Collection entries:
☆ ☆ ☆ ☆

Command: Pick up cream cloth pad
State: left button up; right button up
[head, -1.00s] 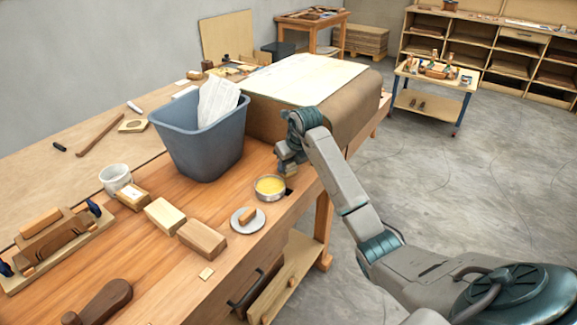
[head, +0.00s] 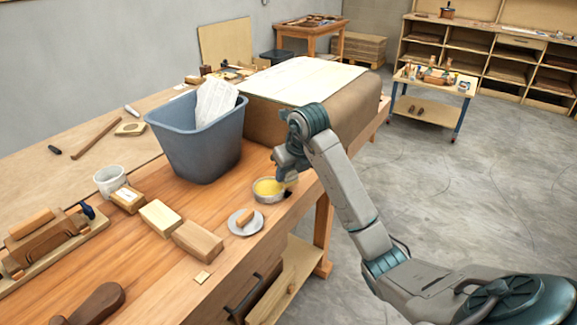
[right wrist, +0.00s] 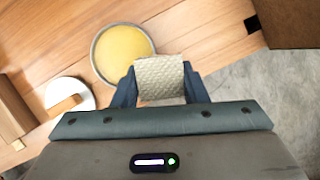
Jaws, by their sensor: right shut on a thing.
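The cream cloth pad (right wrist: 160,77) is a small, woven-textured piece. In the right wrist view it sits between the two blue-grey fingers of my right gripper (right wrist: 158,86), which is shut on it. In the head view my right gripper (head: 284,174) is over the near right edge of the workbench, beside a round tin of yellow wax (head: 268,188). The pad is hard to make out there. In the right wrist view the pad overlaps the lower right rim of the tin (right wrist: 123,50). My left gripper is not in view.
A grey-blue bin (head: 201,140) with paper in it stands behind the tin. A round white disc (head: 245,223) with a small wooden piece, wooden blocks (head: 197,241) and a white mug (head: 109,180) lie to the left. A large brown curved form (head: 345,112) stands behind my right arm.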

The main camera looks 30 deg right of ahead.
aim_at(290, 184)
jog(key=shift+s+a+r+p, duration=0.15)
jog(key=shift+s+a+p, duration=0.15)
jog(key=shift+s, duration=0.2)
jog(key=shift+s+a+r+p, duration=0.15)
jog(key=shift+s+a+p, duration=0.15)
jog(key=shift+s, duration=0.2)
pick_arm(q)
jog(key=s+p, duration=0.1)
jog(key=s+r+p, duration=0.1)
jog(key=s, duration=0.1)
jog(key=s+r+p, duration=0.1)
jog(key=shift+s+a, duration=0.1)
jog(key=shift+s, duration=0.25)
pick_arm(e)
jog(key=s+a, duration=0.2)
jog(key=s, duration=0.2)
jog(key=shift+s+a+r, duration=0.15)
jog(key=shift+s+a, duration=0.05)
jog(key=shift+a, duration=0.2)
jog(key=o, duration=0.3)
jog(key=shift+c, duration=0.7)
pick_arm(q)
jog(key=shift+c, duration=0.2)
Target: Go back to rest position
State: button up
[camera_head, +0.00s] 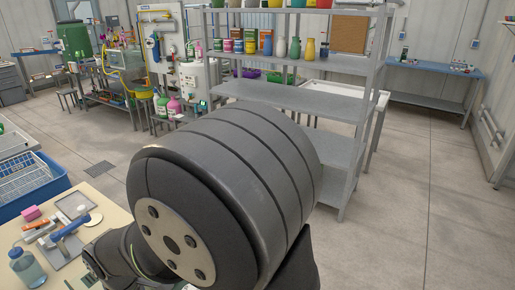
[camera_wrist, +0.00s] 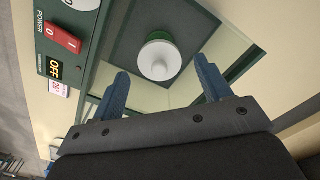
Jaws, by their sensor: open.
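My gripper (camera_wrist: 163,84) shows in the wrist view with its two blue fingers spread wide apart. Nothing is between the fingertips that I can see it touching. Beyond them is a round white part with a green rim (camera_wrist: 159,60), set in a dark green frame (camera_wrist: 190,12). I cannot tell how far it is from the fingers. In the head view my own dark arm link fills the middle, and I cannot make out my gripper there.
Beside the fingers in the wrist view is a green panel with a red power switch (camera_wrist: 62,38) and an OFF display (camera_wrist: 55,68). In the head view, a cream bench (camera_head: 105,207) holds a bottle (camera_head: 27,267); a grey shelf rack (camera_head: 345,140) stands behind my arm. Floor right is clear.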

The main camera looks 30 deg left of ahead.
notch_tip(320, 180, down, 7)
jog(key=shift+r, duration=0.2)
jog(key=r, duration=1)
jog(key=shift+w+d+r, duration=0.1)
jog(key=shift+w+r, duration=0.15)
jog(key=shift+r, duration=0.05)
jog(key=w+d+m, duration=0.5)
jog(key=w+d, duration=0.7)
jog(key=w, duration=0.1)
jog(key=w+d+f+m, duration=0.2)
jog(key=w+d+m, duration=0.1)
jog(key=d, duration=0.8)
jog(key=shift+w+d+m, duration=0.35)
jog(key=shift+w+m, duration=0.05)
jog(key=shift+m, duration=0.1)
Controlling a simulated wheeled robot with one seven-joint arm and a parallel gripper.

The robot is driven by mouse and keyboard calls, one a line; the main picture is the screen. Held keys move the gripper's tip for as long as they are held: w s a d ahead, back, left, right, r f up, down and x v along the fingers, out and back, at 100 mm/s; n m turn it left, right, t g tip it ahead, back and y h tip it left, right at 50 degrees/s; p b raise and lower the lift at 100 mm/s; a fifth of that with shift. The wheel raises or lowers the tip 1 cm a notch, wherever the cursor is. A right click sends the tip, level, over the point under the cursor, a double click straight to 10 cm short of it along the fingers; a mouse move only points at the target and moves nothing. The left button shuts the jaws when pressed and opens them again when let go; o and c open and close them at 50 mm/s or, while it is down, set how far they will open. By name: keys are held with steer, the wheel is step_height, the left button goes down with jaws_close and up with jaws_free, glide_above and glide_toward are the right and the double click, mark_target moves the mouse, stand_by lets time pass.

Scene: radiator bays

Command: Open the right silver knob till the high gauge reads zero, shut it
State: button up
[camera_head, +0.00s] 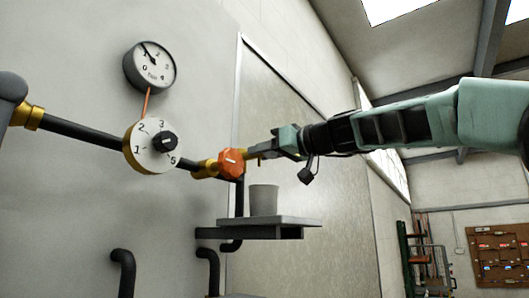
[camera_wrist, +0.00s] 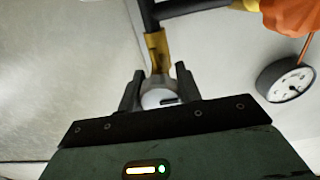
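The high gauge (camera_head: 150,66) is a round white dial with a black rim on the wall, upper left in the head view. Its needle points up-left, near the 1. It also shows at the right of the wrist view (camera_wrist: 288,81), too small to read. The silver knob (camera_wrist: 158,98) sits on a brass fitting in the wrist view, with a dark mark on its face. My gripper (camera_wrist: 159,78) has one finger on each side of it. Whether the fingers press on it is unclear. In the head view my gripper (camera_head: 258,153) hides the knob.
An orange knob (camera_head: 231,164) sits on the pipe just left of my gripper. A numbered white dial with a black centre (camera_head: 152,147) is further left. Below, a grey cup (camera_head: 264,200) stands on a shelf (camera_head: 268,222). Bent black pipes (camera_head: 124,270) leave the wall.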

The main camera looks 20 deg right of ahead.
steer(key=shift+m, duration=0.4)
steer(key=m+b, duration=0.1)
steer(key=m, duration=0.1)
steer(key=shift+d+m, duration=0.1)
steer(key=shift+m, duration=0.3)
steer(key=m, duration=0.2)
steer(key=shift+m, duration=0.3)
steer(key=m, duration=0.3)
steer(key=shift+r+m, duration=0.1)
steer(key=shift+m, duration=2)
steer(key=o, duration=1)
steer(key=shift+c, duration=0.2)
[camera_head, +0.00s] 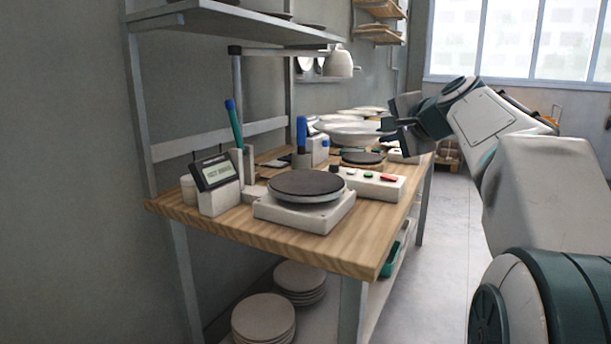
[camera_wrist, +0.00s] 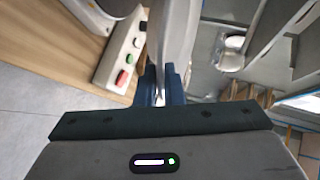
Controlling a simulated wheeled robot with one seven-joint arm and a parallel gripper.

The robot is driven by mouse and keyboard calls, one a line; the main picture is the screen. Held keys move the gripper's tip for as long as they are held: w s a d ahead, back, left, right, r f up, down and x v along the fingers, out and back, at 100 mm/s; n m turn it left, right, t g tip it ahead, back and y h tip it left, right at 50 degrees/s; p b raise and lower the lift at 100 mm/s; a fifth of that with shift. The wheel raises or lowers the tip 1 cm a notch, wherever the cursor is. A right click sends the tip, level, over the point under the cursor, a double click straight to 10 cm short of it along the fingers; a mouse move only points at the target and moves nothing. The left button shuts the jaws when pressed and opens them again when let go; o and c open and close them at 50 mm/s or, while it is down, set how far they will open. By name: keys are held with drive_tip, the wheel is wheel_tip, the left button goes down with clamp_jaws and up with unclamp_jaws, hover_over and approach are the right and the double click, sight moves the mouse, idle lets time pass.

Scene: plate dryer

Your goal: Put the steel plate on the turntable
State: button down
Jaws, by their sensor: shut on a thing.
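The steel plate (camera_head: 347,131) is a pale, shiny round dish. It is held level at the far right of the workbench, above the bench top. My gripper (camera_head: 386,131) is shut on its right rim. In the wrist view the plate (camera_wrist: 175,35) is seen nearly edge-on between the blue fingers of my gripper (camera_wrist: 162,76). The turntable (camera_head: 307,187) is a dark round disc on a square white base near the bench's front edge. Its top is bare. The plate is behind it and to the right, apart from it.
A control box (camera_head: 372,185) with red and green buttons stands right of the turntable. A small display (camera_head: 216,174) and a holder with a blue-topped green tool (camera_head: 235,125) stand left. A smaller dark disc (camera_head: 362,158) lies behind. A shelf (camera_head: 235,22) overhangs the bench.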

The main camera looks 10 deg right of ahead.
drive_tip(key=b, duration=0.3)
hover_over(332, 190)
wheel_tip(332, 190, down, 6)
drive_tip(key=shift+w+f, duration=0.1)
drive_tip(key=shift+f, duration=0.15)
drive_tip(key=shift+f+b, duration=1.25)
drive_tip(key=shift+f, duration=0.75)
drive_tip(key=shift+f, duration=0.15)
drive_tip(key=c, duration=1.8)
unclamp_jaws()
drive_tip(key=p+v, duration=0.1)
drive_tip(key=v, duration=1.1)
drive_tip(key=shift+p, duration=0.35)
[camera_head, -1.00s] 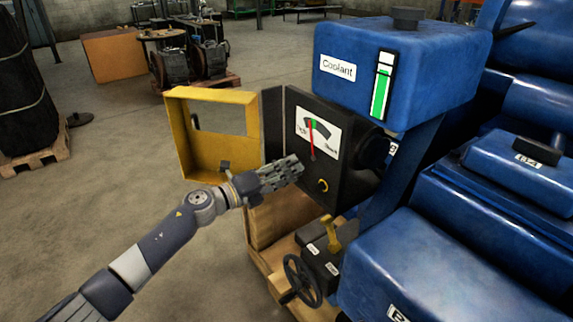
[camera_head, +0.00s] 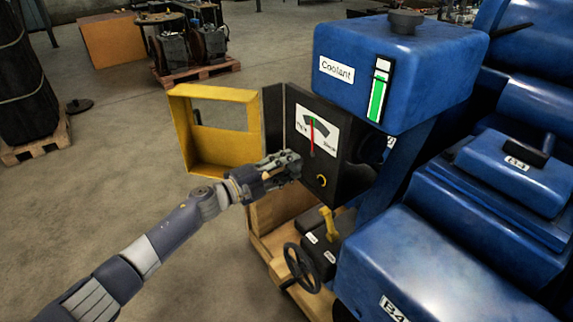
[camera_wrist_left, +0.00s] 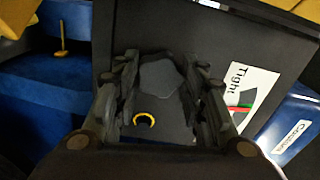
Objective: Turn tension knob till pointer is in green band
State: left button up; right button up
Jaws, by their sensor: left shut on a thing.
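A black control box carries a white gauge (camera_head: 316,128), marked Tight on its left side. Its red pointer (camera_head: 312,139) stands near upright, its tip at the small green band; I cannot tell whether it is fully inside. In the left wrist view the gauge (camera_wrist_left: 246,96) is partly cut off by a finger. My left gripper (camera_head: 294,164) is at the box front, left of and below the gauge. In the left wrist view its fingers (camera_wrist_left: 160,90) are shut on the dark lobed tension knob (camera_wrist_left: 160,76). The gripper hides the knob in the head view.
A yellow frame (camera_head: 217,140) stands open at the left. Below are a yellow lever (camera_head: 328,222) and a black handwheel (camera_head: 301,267). The blue coolant tank (camera_head: 430,75) is above.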

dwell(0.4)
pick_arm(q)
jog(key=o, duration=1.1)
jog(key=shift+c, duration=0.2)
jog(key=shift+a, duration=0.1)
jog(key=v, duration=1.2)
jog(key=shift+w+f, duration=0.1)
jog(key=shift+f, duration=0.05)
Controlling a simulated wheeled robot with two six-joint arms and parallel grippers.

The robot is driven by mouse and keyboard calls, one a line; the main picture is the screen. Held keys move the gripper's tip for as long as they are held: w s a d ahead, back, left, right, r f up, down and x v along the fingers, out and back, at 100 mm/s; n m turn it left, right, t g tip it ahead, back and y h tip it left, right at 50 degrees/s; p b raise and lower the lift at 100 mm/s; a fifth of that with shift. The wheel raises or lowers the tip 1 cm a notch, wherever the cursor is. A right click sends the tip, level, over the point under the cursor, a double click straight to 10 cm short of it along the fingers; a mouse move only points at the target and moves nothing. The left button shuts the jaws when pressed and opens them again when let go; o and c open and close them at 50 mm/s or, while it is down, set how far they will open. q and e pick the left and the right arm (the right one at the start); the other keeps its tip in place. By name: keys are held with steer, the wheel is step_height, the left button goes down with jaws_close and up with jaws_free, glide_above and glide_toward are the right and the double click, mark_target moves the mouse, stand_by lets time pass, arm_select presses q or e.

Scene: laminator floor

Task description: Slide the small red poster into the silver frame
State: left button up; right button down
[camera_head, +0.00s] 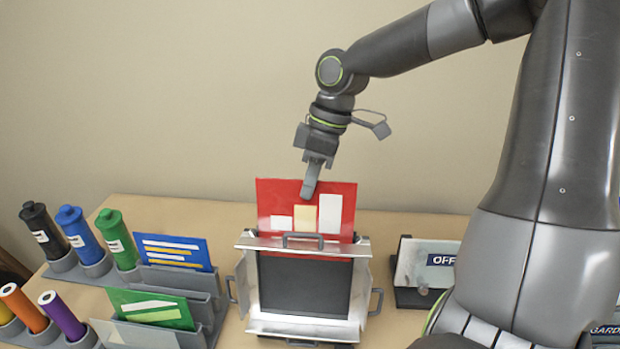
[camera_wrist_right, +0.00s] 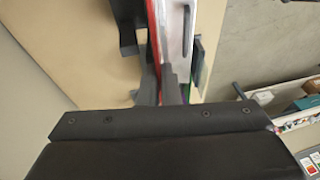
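The small red poster (camera_head: 277,200), with white and cream bars, stands upright at the top of the silver frame (camera_head: 250,290). Its lower part passes behind the frame's top bar and handle, and a thin red strip shows just below that bar. The frame's dark panel (camera_head: 304,285) is otherwise bare. My right gripper (camera_head: 310,188) is at the poster's top edge, with one finger in front of it. In the right wrist view the red poster (camera_wrist_right: 154,40) runs edge-on between the fingers (camera_wrist_right: 170,85), which are closed on it. My left gripper is out of view.
At left, a grey rack (camera_head: 208,315) holds a blue card (camera_head: 175,247) and a green card (camera_head: 150,308), beside several coloured tubes. Right of the frame is a holder with an "OFF" sign (camera_head: 425,262). A beige wall stands behind the table (camera_head: 200,212).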

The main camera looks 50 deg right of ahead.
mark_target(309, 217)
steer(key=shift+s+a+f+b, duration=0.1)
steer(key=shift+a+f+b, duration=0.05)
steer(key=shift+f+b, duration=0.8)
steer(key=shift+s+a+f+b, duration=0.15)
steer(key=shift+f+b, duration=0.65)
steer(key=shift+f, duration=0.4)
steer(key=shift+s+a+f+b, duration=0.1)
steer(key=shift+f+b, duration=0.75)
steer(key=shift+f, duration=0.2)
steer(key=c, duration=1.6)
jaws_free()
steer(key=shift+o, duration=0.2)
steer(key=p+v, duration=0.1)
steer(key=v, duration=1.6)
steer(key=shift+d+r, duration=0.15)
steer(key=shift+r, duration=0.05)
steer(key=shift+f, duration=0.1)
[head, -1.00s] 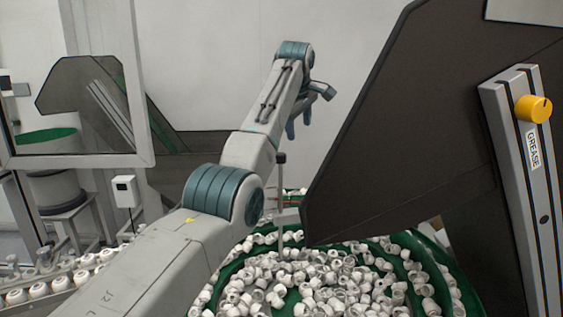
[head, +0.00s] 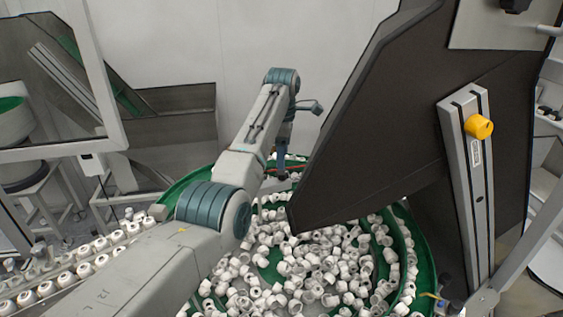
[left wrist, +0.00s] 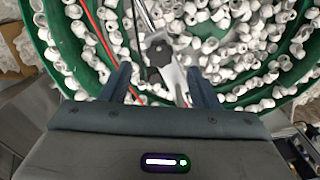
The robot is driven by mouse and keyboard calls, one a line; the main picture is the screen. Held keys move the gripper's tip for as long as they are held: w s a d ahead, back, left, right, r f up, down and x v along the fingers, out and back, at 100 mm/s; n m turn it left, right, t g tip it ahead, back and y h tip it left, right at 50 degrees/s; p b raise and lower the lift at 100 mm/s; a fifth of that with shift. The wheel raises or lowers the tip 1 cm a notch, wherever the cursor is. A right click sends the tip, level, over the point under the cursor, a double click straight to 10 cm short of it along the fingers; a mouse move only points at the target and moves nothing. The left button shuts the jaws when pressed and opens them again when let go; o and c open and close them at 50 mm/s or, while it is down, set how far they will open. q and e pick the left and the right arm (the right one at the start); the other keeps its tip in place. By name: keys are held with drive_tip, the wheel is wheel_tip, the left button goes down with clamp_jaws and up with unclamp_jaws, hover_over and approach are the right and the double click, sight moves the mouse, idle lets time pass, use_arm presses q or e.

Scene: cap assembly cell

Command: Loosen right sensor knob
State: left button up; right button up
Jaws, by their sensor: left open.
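A dark, lobed sensor knob (left wrist: 159,54) sits on a grey metal bracket (left wrist: 172,82) above the bowl, in the upper middle of the left wrist view. My left gripper (left wrist: 162,76) is open and empty. Its two blue fingers point toward the knob, one to each side in the picture; I see no contact. In the head view my left gripper (head: 284,142) hangs pointing down above the bowl, small and partly hidden by my own arm. The knob is not clear in the head view. My right gripper is not in view.
A green feeder bowl (head: 427,268) full of white caps (head: 290,265) lies below. A large dark panel (head: 390,130) stands right of my left arm. A grey post with a yellow knob (head: 478,127) is at right. A red cable (left wrist: 98,32) runs left of the sensor knob.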

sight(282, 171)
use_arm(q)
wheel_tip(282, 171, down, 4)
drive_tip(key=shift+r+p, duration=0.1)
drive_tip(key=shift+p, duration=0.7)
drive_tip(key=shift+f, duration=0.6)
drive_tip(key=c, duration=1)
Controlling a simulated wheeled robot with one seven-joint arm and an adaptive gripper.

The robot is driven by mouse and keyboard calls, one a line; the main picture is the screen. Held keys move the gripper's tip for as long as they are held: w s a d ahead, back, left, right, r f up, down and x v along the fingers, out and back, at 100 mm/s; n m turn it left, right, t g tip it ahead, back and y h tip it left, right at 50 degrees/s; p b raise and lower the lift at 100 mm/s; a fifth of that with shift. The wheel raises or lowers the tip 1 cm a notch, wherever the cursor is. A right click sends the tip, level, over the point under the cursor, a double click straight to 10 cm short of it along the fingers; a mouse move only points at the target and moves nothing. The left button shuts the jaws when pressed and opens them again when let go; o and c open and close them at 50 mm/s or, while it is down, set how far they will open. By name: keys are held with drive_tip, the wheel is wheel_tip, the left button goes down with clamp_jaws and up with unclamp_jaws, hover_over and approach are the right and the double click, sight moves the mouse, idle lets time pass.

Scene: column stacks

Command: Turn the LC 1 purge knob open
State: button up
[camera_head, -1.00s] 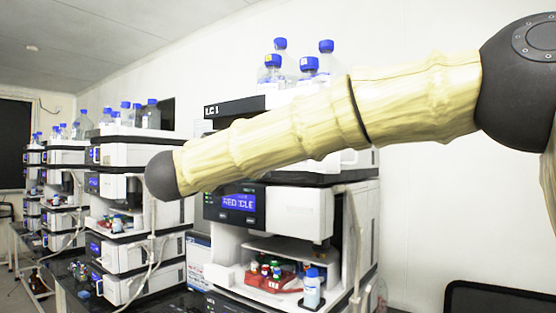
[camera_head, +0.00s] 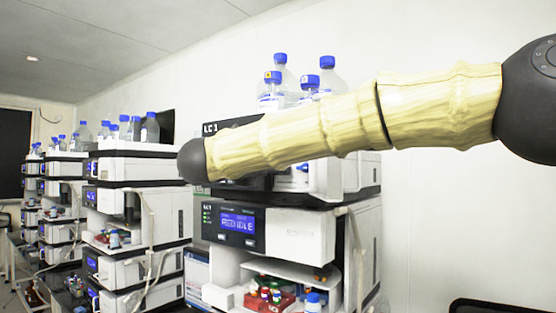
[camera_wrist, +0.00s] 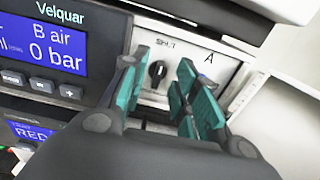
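The LC 1 stack (camera_head: 290,235) stands in the middle of the head view, with my arm crossing in front of its upper part. The purge knob (camera_wrist: 157,73) is a small black knob on a pale panel marked "SHUT" in the wrist view. My gripper (camera_wrist: 160,85) is open, with its teal-padded fingers on either side of the knob. I see a gap between the knob and each finger, and cannot tell how far the fingertips are from the panel. The gripper and knob are hidden in the head view.
A blue display (camera_wrist: 45,45) reading "B air, 0 bar" is left of the knob. Blue-capped bottles (camera_head: 290,80) stand on top of the stack. A red vial tray (camera_head: 268,302) sits in the lower bay. More stacks (camera_head: 140,205) stand to the left.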

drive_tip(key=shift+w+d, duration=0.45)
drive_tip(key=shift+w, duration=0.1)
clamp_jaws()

☆ ☆ ☆ ☆

• Given task
The lines to collect are those holding the string "Scene"; copy them all.

• Solution to this problem
Scene: radiator bays
Scene: plate dryer
Scene: laminator floor
Scene: cap assembly cell
Scene: column stacks

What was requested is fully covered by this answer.